Most offshore wind turbines feature fixed bottoms secured to the sea floor by a monopile foundation or gravity base. Ideal for near-shore sites shallower than 200 feet, this design is advantageous for its strong stability, enabling consistent power generation and easy, permanent installation, which reduces maintenance costs. 

Nearly 3 TW of offshore wind energy potential—enough to power 350 million homes—lies in areas inaccessible to fixed-bottom turbines. Fortunately, floating offshore wind turbines can be placed hundreds to thousands of feet beneath the surface and in areas with rough seabed conditions. 

There are three popular floating wind turbine types. Semi-submersible platforms, like the University of Maine’s demo unit, are most popular because they can be deployed at depths over 131 feet while keeping the cost of the anchoring system relatively low. Semi-submersible designs are also easier to install and transport, with turbines assembled at dockside and towed out to sea. According to the DOE, about 80% of projects have opted for this design. 


Floating turbine types: spar (a), semi-submersible (b), and tension leg platforms (c).

Floating turbine types: spar (a), semi-submersible (b), and tension leg platforms (c). Image used courtesy of the study authors (Figure 2) 


Like semi-submersible foundations, spar designs incorporate mooring lines with anchors. However, they also feature a taller hull and buoyant cylinder ballasted with a deep draft, ensuring the structure stays stable in different wind and wave speeds and currents. Due to the hull height, spars are better in depths greater than 328 feet. Still, installation and transport introduce challenges for stability, making spars less popular. 

Tension leg platforms (TLPs) can be deployed in waters deeper than 900 feet. A permanently moored platform attaches tethers at each corner system, providing consistent tension under different operating loads paired with the hull’s upward buoyancy. TLP systems are commonly used in offshore oil production

European projects have proven the technical viability of floating offshore wind turbines, but several challenges remain. First, the design needs more dynamic loading conditions and components. Control systems need platform stability to limit dynamic motion. Researchers are exploring control systems to enable load reduction and innovative turbine positioning in the wind plant, boosting reliability and performance. One solution could be adding more components—like mooring lines, active ballast systems, and dynamic cables—to manage combined dynamic loads caused by wind and waves. However, more moving parts means higher operation and maintenance costs. 


Scaling to a Real-World Demonstration

Several demonstrations from Portugal to Norway have proved floating wind turbines’ key strengths. The University of Maine is a critical player in the U.S.’s effort, with its 400-person engineering center and leading innovations in concrete foundation technology.
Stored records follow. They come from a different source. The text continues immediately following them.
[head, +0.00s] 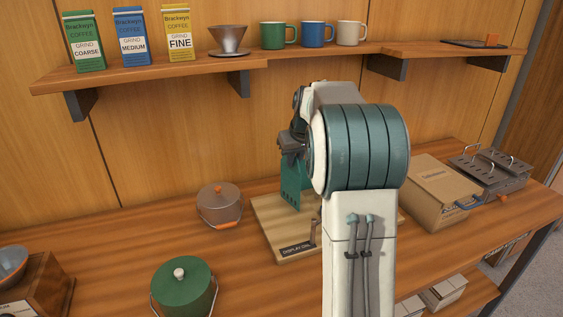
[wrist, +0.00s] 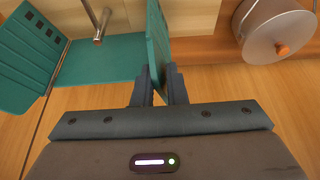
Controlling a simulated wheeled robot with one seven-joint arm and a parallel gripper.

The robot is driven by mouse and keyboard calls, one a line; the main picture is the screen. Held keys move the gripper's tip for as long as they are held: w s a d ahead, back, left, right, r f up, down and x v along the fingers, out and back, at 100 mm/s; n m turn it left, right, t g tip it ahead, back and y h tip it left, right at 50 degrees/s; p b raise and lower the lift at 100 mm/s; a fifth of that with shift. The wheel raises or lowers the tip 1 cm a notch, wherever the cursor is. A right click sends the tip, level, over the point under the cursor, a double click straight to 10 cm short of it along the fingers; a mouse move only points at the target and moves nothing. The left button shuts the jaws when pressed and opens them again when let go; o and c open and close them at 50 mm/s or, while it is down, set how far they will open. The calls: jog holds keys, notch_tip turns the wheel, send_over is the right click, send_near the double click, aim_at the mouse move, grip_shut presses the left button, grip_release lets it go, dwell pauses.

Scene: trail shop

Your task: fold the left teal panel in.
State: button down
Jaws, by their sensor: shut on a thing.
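The left teal panel (head: 292,187) stands near upright over a pale wooden board in the head view. In the wrist view the same left panel (wrist: 157,45) is seen nearly edge-on, between my fingers. My gripper (wrist: 158,84) is shut on its near edge; in the head view my gripper (head: 291,150) is at the panel's top, partly hidden by my arm. The wrist view also shows a flat teal back panel (wrist: 102,60) and another slotted teal panel (wrist: 30,62) on the far side. My arm hides these two in the head view.
A cardboard box (head: 437,190) and a grey stove (head: 490,170) are at right. A shelf (head: 240,65) runs above.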

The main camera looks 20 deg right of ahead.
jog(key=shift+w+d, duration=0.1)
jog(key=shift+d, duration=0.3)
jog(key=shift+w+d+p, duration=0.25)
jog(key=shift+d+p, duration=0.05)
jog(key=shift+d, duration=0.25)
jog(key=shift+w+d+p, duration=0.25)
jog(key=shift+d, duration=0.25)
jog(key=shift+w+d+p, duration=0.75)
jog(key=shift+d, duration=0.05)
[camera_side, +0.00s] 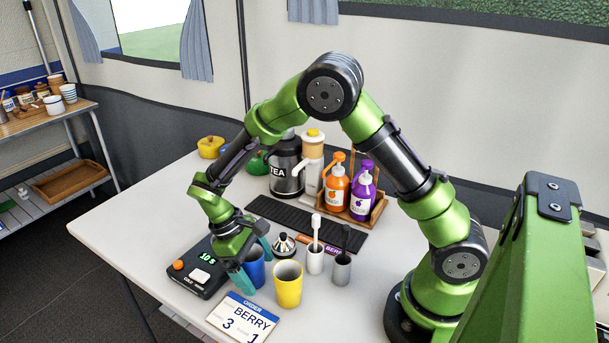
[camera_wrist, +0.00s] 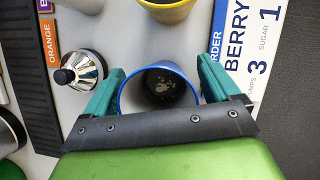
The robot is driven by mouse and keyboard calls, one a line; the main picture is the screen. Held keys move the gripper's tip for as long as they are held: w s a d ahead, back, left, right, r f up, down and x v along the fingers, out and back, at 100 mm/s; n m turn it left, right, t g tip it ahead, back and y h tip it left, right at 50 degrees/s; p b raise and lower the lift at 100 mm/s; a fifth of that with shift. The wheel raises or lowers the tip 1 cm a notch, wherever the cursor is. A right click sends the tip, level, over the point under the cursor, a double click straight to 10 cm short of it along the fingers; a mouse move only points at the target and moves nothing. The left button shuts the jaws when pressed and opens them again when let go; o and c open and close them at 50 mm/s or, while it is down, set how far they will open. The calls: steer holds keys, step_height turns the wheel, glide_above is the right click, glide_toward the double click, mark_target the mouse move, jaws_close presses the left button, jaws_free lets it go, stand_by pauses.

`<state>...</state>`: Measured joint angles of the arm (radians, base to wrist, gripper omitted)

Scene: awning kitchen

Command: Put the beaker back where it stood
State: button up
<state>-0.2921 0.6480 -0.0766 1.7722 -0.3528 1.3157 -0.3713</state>
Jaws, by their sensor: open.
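A blue beaker (camera_side: 255,272) stands upright on the white table, just right of the black scale. The wrist view shows its blue rim and dark inside (camera_wrist: 160,88), with light specks at the bottom. My gripper (camera_side: 251,265) is low at the beaker, its teal fingers on either side of it. In the wrist view the gripper (camera_wrist: 167,70) is open around the beaker; I cannot tell whether either finger touches it. The fingers hide part of the beaker in the side view.
A yellow cup (camera_side: 288,284) stands close to the right. The scale (camera_side: 197,268), a silver pourer (camera_side: 284,246), a white cup (camera_side: 314,260), a grey cup (camera_side: 341,270) and an order card (camera_side: 243,318) surround the spot. Bottles (camera_side: 336,190) stand behind. The table's left part is clear.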

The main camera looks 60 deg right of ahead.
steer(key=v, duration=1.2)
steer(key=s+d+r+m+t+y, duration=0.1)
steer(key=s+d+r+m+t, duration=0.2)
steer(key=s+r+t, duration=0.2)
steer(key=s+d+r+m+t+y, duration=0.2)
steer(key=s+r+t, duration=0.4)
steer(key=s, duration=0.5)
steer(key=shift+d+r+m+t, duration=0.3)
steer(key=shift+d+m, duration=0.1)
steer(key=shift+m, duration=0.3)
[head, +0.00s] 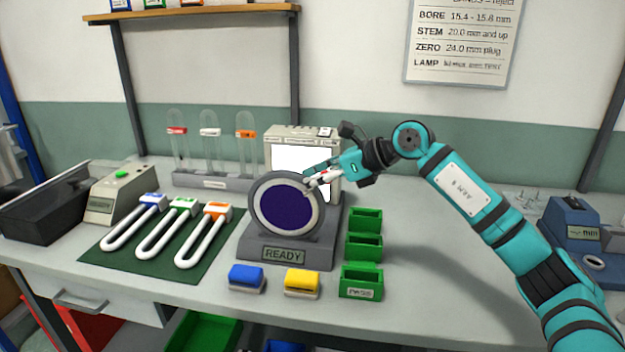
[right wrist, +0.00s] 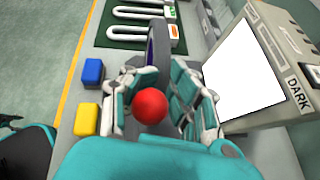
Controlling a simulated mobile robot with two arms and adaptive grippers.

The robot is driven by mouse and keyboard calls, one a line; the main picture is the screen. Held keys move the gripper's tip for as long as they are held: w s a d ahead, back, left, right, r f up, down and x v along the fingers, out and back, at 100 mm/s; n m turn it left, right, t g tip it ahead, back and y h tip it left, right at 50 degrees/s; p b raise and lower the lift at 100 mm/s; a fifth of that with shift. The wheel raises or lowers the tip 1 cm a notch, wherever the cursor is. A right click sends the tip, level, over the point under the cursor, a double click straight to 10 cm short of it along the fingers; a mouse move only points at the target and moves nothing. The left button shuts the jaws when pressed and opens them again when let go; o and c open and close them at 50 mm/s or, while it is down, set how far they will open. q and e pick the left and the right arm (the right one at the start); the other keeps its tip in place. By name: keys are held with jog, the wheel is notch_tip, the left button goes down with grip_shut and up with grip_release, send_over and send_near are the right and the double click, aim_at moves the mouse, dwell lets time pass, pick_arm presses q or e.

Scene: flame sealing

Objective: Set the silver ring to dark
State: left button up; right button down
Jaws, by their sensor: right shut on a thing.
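The silver ring (head: 314,216) stands upright around a dark purple disc (head: 283,212) on a grey stand (head: 255,249) marked READY. My right gripper (head: 308,183) is at the ring's upper right edge. In the right wrist view its fingers are closed around a red ball-shaped knob (right wrist: 150,106), with the ring (right wrist: 152,62) seen edge-on just beyond. How the knob joins the ring is hidden by the fingers. A box with a lit white panel (head: 290,157) stands behind the ring; its side reads DARK in the right wrist view (right wrist: 299,95). My left gripper is not in view.
Blue (head: 246,278) and yellow (head: 302,283) blocks lie in front of the stand. Green bins (head: 362,277) stand to its right. U-shaped tubes lie on a green mat (head: 125,267) at the left. Glass tubes stand in a rack (head: 213,183) behind.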

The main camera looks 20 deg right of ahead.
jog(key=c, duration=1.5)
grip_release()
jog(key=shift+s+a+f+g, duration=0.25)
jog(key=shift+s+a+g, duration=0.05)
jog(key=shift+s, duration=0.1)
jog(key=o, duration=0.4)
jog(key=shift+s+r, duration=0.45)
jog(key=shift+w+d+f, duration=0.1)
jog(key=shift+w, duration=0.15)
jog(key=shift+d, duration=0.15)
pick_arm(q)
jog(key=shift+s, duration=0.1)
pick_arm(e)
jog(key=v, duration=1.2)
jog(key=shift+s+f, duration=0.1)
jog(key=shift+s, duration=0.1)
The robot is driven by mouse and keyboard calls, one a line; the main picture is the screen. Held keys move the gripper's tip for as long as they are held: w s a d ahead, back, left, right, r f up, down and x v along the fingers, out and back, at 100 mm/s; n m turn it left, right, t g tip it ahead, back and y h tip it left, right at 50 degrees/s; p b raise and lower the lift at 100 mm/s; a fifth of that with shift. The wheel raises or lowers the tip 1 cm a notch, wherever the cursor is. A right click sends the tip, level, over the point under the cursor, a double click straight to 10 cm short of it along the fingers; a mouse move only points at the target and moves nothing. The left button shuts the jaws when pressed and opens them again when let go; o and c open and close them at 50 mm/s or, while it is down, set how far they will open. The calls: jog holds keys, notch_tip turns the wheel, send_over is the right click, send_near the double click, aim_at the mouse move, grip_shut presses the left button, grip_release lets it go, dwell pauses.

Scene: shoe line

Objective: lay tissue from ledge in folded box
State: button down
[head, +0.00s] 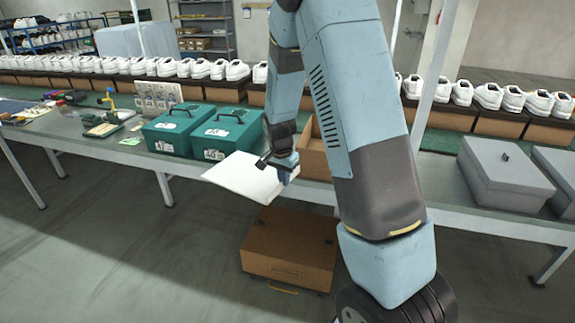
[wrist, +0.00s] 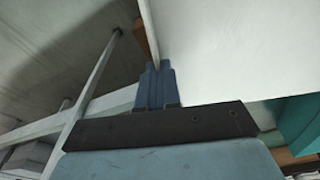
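The tissue is a flat white sheet (head: 240,178), level or slightly tilted in front of the table edge in the head view. My gripper (head: 286,172) is at its right end. In the wrist view the tissue (wrist: 235,50) fills the upper right, and its edge runs between the close-set blue fingers of my gripper (wrist: 156,80), which are shut on it. An open brown cardboard box (head: 313,160) stands on the table just right of and behind my gripper. My arm hides much of the box, and its inside is barely visible.
Two green lidded boxes (head: 172,129) (head: 226,131) stand left of the cardboard box. Grey lidded boxes (head: 505,173) stand to the right. A brown case (head: 290,249) lies below the table edge. White shoes (head: 202,68) line the back.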

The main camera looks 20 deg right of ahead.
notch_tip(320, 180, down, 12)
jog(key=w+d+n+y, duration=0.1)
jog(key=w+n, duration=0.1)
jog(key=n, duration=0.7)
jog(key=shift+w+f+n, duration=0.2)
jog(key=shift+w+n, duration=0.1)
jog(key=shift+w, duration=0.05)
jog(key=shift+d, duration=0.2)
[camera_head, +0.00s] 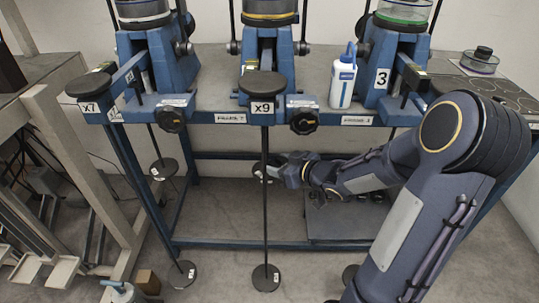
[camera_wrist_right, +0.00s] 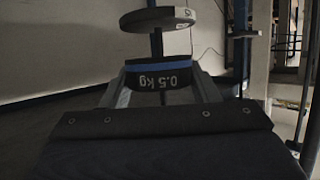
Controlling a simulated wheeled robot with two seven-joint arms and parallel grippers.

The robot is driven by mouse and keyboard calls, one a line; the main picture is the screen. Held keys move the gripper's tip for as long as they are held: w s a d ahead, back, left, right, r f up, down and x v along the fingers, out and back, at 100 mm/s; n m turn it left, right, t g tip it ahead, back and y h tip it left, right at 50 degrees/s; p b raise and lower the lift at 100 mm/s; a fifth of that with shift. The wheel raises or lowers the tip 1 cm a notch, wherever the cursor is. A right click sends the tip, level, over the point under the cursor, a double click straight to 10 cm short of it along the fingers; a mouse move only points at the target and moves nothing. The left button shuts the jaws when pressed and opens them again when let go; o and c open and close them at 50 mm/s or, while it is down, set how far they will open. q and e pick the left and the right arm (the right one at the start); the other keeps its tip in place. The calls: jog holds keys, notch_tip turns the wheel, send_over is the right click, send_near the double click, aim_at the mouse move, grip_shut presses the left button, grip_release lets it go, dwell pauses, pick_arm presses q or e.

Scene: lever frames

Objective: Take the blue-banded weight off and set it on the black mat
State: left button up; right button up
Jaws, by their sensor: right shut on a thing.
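My right gripper (camera_head: 274,166) reaches in from the right to the long black rod (camera_head: 265,215) below the middle stand. In the wrist view, the right gripper (camera_wrist_right: 158,80) is shut on the blue-banded weight (camera_wrist_right: 160,78), a dark piece marked 0.5 kg with its lettering upside down. The weight sits between both fingers, at the rod. A round disc (camera_wrist_right: 158,19) on the rod shows apart from the weight. In the head view the weight is small and partly hidden by the gripper. A dark flat panel (camera_head: 345,229), perhaps the black mat, lies low under the bench. My left gripper is out of view.
Blue stands (camera_head: 173,62) line the bench, with hanging rods and low discs (camera_head: 266,278). A white bottle (camera_head: 343,80) stands beside the right stand. Several dark weights lie on the low panel, partly behind my arm. A grey frame (camera_head: 75,150) stands at left.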

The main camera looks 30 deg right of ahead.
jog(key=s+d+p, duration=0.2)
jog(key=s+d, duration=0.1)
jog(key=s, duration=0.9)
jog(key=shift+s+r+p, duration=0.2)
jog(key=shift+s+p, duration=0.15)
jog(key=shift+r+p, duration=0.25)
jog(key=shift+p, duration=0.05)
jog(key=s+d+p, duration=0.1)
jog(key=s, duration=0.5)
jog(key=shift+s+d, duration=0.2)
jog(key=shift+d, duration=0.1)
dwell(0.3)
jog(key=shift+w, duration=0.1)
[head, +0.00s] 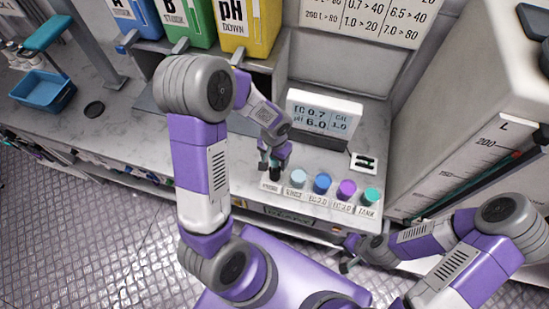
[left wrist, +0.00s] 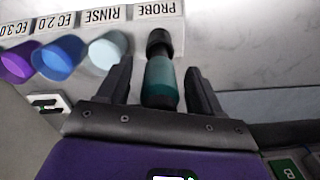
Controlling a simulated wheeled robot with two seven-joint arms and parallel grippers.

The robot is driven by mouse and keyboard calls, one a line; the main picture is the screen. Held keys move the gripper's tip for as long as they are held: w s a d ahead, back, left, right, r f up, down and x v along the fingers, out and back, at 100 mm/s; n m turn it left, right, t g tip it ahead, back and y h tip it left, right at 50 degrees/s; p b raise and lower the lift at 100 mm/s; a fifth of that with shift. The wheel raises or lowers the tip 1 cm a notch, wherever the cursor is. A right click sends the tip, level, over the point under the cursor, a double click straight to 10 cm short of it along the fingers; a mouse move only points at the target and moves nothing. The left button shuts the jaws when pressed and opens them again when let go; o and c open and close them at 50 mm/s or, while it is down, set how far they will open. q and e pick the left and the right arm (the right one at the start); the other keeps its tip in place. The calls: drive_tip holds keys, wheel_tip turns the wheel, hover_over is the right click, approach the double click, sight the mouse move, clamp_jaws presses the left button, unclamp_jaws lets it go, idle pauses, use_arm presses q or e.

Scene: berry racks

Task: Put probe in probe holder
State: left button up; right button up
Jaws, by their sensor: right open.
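The probe, a dark teal and black cylinder (left wrist: 160,80), has its black end at the PROBE label of the strip; in the head view its dark lower part (head: 275,173) shows under my left gripper. The probe holder is at this labelled spot, but I cannot tell holder from probe tip there. My left gripper (head: 273,161) is open around the probe, with a gap between each finger and the probe in the left wrist view (left wrist: 160,88). My right gripper (head: 347,259) is open and empty, low in front of the counter.
Beside the probe stand pale blue (head: 298,178), blue (head: 322,183), purple (head: 346,190) and teal (head: 371,196) cups in a row. A meter display (head: 322,119) stands behind them. A small black-and-white piece (head: 364,162) lies right. The counter left of the probe is clear.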

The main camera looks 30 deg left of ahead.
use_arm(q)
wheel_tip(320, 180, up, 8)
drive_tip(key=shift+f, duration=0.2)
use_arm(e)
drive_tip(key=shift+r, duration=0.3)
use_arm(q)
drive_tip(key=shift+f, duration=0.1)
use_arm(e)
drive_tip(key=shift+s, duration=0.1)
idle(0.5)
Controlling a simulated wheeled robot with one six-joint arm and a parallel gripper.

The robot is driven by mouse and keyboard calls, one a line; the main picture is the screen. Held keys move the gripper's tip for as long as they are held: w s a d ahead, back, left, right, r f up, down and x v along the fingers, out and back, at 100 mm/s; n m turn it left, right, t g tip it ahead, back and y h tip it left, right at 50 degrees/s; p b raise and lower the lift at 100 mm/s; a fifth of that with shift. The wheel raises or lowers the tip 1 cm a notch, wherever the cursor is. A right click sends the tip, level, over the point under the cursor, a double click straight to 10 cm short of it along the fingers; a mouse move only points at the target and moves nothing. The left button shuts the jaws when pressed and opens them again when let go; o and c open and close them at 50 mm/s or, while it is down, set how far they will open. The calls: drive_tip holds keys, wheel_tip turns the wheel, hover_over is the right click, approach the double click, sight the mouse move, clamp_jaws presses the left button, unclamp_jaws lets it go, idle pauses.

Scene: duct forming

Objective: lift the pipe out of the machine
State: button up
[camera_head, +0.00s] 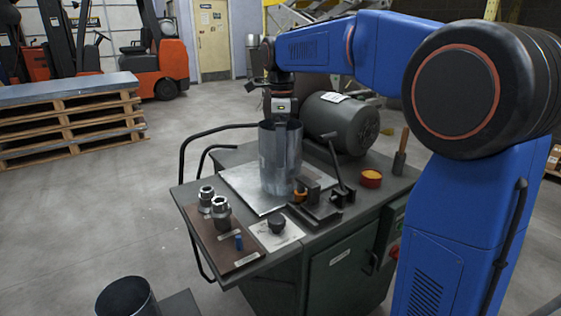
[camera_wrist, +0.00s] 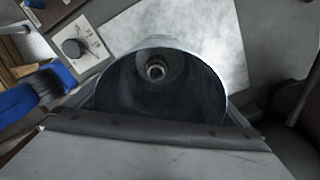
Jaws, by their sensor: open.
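The pipe (camera_head: 280,165) is a shiny grey metal cylinder. It stands upright on the pale plate (camera_head: 237,188) of the machine (camera_head: 345,262). My gripper (camera_head: 281,123) is at the top rim of the pipe, pointing down, with its jaws open. Whether the fingers touch the pipe wall I cannot tell. In the wrist view the pipe (camera_wrist: 125,100) shows its round open mouth and dark inside, with a small round fitting deep within. A grey body with a dark edge covers the near side of the rim there.
A dark motor (camera_head: 341,122) stands close behind the pipe. A clamp (camera_head: 318,203) with an upright lever is close at its right. A brown board (camera_head: 222,232) holds metal fittings at the front left. An orange-topped tin (camera_head: 371,179) sits at the right. Above the pipe is my arm.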

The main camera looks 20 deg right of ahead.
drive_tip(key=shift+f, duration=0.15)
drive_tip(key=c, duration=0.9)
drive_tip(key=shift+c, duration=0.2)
The Advanced Structures and Composite Center hosts a vital research tool: Its 1:50-scale model testing facility simulates variable water depths and multi-directional wave conditions seen in the world’s most powerful storms. 

The Gulf of Maine has the most consistent wind speeds on the East Coast, an advantage the state government considered when it set a goal to procure up to 3 GW by 2040. Last year, Maine’s governor proposed a research array at a 15.2-square-mile site in federal waters. About 10 to 12 turbines will be installed on a semi-submersible floating concrete platform, VolturnUS, designed by the Advanced Structures and Composite Center. 

This marks an expansion of Volturn’s previous capabilities. A decade ago, the University of Maine installed a 6 MW version with 50 onboard sensors. Since then, the unit has survived over 40 extreme events, including 500-year storms, with minimal acceleration in all cases. 



VolturnUS. Image used courtesy of the University of Maine


A higher-capacity, single-turbine demonstration has been under development since 2020, and cable work and construction are scheduled to begin this year. The 11 MW VolturnUS-based New England Aqua Ventus I unit will be the first industrial-scale floating wind system in the U.S. The project will mount the turbine onto the VolturnUS floating semi-submersible concrete hull, held in position by three mooring lines anchored to the seabed. It will connect to Maine’s power grid through a subsea cable.

VolturnUS boasts several unique construction features centered around the choice of concrete rather than steel. Concrete offers high corrosion resistance and a longer design life, reducing operation and maintenance needs. The platform is also heavier than a comparable steel system, with a low center of gravity and high buoyancy. 

VolturnUS’s rectangular bottom beams are easier to build and more resistant to wave motion than cylindrical designs.